An object contains all the data that defines the characteristics of the object and all the operations that the object can perform. In object-oriented terms, an object's data are called its attributes, and an object's operations are called its methods, as this diagram shows:


Objects can represent physical entities such as a computer system, a machine, or a network. Objects can also be conceptual, such as a database, a file, a message, a recipe, or a data type, such as a list or an array. Thus, objects are abstract data types with which you can represent a wide range of knowledge.

The technique of packaging together related information in a single entity is called encapsulation and is the essence of object-oriented design.

Encapsulation takes numerous forms in object-oriented design, as the following sections discuss.

Classes and Instances

When you design objects, you encapsulate related knowledge so that it can be shared among other objects in the application. For example, an object might be one of many "types of" similar objects, each with the same characteristics and behaviors. You represent this object-oriented principle by using:

Instances of the same class are said to be "analogous to" one another because they share the same definition.

Thus, a class encapsulates the definition of a set of similar instances. Classes provide the structure for the specific knowledge contained in its instances, and instances provide the specific characteristics and behaviors.

For example, you might define a robot class, which has characteristics such as "function," "rate," and "capacity." These characteristics are the attributes of the class. Each instance provides specific values for each of these attributes.

In addition, the robot class might define common behaviors such as "rotate," "reach," and "load program." These behaviors are the methods of the class. Each instance of a class responds the same way to the same method.

Thus, attributes say what an object knows, while methods say what an object does, as this diagram illustrates:


For information on how you implement each of these object-oriented principles in G2, see the references in this table:

For information on... See...
Implementing classes and instances
Representing Classes and Instances
Creating attributes
Using Attributes to Represent Value Types
Creating methods
Creating a Method and Creating a Method Hierarchy

Inheritance

If one class of objects shares similar characteristics and capabilities with another class of objects, you typically encapsulate the common features into a single class, which is called the superior class. A class that obtains its definition from another class is called a subclass. A subclass obtains its definition from its superior class by a mechanism called inheritance. When one class inherits its definition from another class, the subclass is said to be a "kind of" its superior class, and it only needs to define its unique characteristics and behaviors.

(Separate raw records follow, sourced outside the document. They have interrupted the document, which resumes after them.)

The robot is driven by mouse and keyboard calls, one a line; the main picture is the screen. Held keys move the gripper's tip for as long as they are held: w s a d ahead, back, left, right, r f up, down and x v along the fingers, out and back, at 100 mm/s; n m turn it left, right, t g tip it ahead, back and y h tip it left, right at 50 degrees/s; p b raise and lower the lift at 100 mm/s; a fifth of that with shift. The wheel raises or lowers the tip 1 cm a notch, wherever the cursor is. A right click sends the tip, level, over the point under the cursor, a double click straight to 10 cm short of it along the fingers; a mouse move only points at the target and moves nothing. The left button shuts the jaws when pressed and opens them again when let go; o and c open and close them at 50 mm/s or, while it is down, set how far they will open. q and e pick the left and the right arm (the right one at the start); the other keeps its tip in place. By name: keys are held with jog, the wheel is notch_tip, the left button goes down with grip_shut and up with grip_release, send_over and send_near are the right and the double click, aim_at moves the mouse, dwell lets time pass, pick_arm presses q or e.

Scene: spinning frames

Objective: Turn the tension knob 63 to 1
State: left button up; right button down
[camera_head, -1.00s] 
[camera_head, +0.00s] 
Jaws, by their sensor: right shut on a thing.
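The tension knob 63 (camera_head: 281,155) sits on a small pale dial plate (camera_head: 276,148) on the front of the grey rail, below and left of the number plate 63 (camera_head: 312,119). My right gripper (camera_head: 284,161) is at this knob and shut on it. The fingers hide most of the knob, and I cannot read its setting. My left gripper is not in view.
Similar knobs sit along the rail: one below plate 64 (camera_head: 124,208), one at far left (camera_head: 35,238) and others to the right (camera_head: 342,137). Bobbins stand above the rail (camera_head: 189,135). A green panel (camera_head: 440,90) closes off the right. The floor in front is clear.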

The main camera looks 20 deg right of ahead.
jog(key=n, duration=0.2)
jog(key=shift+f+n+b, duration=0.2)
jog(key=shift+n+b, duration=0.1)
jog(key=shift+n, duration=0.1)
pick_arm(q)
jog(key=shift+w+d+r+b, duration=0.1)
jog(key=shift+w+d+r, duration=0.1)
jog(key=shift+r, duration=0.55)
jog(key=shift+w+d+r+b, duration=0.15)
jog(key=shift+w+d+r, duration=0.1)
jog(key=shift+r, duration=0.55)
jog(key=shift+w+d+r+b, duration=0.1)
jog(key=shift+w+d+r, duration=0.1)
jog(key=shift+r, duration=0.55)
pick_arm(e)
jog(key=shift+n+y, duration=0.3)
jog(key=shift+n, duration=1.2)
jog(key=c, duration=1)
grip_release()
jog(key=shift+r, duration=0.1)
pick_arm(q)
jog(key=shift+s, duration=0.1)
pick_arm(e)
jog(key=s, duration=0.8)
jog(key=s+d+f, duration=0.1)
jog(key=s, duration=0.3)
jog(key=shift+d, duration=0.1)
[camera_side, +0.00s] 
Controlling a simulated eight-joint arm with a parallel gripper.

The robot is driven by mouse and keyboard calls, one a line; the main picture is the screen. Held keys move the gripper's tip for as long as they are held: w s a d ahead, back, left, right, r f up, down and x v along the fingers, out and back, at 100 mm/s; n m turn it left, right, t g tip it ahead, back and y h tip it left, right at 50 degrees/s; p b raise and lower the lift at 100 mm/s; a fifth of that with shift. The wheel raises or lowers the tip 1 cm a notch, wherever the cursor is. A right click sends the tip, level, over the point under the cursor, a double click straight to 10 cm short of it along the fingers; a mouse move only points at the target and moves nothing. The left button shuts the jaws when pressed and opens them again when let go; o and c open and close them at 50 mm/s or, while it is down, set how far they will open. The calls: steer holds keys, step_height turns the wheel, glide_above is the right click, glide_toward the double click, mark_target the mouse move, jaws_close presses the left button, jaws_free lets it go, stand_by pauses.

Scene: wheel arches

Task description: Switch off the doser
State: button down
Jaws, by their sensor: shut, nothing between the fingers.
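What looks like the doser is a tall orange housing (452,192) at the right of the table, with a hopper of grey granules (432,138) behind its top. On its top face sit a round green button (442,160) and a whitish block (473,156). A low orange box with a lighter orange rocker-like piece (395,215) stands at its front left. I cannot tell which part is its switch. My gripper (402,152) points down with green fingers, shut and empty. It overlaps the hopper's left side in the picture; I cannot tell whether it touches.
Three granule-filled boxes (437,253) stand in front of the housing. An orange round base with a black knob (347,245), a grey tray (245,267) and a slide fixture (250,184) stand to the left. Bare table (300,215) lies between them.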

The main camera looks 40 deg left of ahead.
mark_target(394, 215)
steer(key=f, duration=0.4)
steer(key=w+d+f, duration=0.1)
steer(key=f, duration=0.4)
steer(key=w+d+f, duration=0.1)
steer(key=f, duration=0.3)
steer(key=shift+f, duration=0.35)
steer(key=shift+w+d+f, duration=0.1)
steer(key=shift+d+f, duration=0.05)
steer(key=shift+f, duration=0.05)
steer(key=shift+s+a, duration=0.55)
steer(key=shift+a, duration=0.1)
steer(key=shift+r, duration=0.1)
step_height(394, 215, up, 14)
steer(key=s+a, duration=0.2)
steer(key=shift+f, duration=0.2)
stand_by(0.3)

By creating a set of classes and subclasses that defines how different classes inherit characteristics and behaviors from other classes, you build a class hierarchy. For example, you might have a class hierarchy that defines various types of computer equipment, as this diagram shows:


For information on how to create a class hierarchy in G2, see Representing Subclasses and Class Hierarchies.

Subsystems

Another aspect of object-oriented design and encapsulation is to identify how objects interact to form subsystems. A subsystem is a set of classes or objects that collaborate to accomplish a set of higher-level responsibilities. In a subsystem, one object is a "part of" a larger, fully-functioning entity. Abstracting the higher-level capability of a subsystem into a single entity is an other example of encapsulation.

A subsystem appears to other subsystems as a single functioning entity. Internally, however, a subsystem consists of a potentially complex structure of objects that contain other objects. You implement subsystems in G2 by creating compound objects, which are objects that contain subobjects. You also implement subsystems by creating an workspace hierarchy, where objects contain subworkspaces.

This diagram illustrates a subsystem that consist of several subobjects:


For information on creating compound objects and workspace hierarchies, see Representing Compound Objects and Workspace Hierarchies.

Information Hiding

You can think of an object as a black box that knows what operations it can perform; however, an object is under no obligation to make known how it performs these operations. Thus, in well designed object-oriented systems, each object should have a public interface and a private representation.

The public interface represents the set of information and operations that any other object in the environment can know about and interact with, whereas the private representation defines the internal implementation of the object's set of capabilities, with which only the object itself needs to be concerned.

The technique of encapsulating different types of knowledge is known as information hiding and is another key feature of object-oriented design, as this diagram illustrates:


By restricting the amount of information about an object that is public, you can more easily maintain, modify, and extend the capabilities of the object.

For a discussion of how to implement information hiding in G2, see Encapsulating Your Module.